* EXERCISE OBJECTIVE
Everything from the line containing "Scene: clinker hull" down to the line containing "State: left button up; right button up" is to be returned exactly; include both boundary lines and leave out all others.

* * *

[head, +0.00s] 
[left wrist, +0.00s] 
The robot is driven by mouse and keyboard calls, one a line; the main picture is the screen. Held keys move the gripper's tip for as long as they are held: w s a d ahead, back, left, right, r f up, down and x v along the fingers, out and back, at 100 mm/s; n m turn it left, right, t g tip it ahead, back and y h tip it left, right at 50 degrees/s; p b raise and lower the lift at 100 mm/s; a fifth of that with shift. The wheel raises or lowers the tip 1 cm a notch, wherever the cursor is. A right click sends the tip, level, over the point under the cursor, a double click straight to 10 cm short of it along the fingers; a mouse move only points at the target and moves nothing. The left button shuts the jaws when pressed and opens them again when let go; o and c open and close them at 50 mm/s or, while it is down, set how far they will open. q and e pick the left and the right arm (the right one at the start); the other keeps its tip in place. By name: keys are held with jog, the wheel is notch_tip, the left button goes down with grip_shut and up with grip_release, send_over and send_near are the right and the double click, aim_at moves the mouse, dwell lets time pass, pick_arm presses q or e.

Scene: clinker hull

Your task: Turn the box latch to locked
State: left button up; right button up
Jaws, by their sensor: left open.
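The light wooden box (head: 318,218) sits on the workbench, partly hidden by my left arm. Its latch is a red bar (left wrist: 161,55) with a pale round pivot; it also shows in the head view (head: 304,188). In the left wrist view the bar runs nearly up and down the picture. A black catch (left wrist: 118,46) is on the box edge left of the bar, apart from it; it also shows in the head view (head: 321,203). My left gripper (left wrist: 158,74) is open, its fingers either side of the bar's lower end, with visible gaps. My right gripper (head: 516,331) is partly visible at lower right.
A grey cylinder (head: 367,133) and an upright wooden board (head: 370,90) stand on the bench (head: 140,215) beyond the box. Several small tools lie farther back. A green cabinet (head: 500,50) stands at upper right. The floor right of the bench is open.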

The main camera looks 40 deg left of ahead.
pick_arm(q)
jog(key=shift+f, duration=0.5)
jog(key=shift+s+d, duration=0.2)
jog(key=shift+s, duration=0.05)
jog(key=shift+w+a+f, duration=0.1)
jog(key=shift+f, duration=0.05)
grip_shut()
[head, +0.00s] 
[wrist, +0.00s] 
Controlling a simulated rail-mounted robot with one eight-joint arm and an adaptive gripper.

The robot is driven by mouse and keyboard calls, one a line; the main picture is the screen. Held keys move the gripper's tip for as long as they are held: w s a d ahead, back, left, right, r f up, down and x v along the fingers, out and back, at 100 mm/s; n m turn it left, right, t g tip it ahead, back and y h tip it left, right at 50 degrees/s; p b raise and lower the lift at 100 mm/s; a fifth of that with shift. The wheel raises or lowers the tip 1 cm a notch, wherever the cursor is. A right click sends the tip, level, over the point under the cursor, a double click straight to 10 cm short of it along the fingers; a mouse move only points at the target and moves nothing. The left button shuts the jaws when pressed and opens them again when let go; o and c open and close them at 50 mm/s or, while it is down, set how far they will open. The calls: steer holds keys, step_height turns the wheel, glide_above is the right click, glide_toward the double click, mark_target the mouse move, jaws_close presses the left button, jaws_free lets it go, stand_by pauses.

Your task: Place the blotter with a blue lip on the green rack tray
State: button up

* * *

* ANSWER BELOW
Scene: clinker hull

Your task: Turn the box latch to locked
State: left button up; right button up

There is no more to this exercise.